GOAL: Go through the records and copy each line where the word "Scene" occurs.

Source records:
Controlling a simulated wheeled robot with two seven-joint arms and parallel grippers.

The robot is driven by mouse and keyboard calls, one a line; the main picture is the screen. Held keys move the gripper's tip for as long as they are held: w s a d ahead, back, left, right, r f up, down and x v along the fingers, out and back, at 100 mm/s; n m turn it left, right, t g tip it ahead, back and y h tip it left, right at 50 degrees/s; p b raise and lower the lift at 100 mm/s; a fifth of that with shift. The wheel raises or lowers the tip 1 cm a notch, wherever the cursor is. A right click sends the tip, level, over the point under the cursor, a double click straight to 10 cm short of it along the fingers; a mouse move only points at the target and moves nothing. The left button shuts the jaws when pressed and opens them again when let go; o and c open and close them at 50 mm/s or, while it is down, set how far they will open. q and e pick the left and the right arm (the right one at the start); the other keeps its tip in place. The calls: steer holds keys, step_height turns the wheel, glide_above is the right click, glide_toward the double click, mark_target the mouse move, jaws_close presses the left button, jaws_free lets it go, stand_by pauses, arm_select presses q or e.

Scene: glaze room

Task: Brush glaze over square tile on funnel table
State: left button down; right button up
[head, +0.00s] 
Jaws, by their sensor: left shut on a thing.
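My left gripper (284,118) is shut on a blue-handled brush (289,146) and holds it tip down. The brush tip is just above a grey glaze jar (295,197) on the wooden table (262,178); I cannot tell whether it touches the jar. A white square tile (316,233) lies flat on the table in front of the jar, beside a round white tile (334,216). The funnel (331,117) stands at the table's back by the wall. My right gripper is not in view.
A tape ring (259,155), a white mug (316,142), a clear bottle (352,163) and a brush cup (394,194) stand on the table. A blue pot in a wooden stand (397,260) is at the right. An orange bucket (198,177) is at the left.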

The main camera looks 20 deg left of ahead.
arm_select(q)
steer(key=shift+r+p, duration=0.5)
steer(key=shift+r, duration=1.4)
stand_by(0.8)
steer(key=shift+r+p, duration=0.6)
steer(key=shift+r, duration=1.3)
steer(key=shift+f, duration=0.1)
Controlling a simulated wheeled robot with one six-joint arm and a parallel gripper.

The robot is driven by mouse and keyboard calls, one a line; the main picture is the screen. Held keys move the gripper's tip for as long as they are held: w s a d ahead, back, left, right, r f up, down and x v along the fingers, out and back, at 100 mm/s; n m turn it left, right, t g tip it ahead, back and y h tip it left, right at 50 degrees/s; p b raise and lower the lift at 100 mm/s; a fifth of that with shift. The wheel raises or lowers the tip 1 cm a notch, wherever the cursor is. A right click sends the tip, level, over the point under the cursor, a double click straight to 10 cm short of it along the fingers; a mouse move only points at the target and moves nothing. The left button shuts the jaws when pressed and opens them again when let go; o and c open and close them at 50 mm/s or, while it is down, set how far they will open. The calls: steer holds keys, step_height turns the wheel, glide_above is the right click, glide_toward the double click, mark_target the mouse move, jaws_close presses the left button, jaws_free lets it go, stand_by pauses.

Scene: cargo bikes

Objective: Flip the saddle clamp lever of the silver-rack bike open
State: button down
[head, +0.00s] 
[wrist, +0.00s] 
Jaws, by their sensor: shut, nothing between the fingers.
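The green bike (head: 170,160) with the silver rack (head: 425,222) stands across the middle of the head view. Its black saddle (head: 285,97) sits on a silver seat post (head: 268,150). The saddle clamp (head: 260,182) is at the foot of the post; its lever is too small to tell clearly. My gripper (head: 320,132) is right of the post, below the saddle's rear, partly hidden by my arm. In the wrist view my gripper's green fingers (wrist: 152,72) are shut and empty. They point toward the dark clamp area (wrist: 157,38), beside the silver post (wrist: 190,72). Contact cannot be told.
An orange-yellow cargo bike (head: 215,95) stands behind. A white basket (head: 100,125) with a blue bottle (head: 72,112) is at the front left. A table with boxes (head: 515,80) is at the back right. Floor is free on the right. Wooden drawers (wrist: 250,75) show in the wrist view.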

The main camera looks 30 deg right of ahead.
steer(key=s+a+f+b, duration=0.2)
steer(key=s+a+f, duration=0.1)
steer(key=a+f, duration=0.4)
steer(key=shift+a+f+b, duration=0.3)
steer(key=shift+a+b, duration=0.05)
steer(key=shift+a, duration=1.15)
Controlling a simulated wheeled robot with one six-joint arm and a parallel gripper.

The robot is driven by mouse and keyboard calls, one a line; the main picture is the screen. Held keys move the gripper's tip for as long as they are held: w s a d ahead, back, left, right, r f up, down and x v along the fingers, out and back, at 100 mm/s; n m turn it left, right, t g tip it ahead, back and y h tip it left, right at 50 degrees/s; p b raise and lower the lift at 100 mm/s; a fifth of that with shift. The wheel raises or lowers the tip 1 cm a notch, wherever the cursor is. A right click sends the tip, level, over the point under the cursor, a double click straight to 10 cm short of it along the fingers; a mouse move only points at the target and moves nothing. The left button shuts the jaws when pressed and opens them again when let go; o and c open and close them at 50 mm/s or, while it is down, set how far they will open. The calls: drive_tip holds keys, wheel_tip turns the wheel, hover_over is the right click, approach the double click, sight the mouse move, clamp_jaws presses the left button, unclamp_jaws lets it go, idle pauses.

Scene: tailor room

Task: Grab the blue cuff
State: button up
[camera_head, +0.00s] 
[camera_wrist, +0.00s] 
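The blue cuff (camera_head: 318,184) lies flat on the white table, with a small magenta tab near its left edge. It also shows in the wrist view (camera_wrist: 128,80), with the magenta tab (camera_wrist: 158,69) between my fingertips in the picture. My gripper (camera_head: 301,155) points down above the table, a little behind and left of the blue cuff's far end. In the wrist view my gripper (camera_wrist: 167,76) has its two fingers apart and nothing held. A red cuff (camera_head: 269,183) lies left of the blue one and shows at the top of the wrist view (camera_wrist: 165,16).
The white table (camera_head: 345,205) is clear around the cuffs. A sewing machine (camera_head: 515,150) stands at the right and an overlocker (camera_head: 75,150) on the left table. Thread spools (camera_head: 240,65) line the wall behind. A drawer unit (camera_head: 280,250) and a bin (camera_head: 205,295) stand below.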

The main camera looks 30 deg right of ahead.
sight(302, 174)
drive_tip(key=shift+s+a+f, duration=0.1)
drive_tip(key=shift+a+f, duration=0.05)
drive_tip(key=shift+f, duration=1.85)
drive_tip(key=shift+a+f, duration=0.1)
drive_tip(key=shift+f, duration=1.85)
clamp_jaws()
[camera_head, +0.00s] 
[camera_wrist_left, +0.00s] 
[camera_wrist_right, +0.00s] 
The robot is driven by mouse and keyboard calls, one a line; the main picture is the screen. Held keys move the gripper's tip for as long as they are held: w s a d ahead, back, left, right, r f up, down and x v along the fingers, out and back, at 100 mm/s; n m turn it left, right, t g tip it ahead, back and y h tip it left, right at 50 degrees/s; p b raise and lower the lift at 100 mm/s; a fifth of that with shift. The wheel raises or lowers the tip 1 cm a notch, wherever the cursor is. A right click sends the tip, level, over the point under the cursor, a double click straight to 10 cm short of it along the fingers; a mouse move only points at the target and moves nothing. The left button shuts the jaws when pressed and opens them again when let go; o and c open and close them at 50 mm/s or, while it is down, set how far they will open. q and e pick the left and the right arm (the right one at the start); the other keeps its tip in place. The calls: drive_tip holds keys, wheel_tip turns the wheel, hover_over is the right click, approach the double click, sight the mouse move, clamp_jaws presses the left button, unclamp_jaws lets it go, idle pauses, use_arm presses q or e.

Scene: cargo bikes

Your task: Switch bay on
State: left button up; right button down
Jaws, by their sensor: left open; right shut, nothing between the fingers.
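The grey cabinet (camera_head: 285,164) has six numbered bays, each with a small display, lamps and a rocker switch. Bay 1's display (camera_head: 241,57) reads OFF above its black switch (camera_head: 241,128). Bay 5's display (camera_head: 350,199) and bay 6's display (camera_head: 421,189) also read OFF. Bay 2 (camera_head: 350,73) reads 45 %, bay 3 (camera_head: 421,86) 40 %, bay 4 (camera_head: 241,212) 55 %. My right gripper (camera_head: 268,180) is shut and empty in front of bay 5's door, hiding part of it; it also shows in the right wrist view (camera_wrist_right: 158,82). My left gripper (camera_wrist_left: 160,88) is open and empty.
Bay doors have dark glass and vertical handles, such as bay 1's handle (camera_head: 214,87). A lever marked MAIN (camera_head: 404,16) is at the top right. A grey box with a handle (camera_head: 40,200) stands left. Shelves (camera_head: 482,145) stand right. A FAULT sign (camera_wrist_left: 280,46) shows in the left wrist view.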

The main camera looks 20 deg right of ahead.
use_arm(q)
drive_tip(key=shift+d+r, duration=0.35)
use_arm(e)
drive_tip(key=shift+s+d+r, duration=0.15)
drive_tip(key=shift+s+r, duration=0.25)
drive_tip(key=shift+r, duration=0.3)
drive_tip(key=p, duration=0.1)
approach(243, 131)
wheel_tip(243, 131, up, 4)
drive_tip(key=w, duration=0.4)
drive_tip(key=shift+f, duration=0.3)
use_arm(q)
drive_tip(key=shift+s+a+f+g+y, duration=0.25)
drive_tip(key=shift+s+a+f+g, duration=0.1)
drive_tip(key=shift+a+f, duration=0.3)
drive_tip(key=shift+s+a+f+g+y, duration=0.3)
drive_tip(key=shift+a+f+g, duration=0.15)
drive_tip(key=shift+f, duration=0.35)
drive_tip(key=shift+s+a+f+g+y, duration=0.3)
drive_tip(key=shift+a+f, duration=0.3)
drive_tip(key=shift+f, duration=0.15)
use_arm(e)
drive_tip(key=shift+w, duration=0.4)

THE SOLUTION:
Scene: glaze room
Scene: cargo bikes
Scene: tailor room
Scene: cargo bikes

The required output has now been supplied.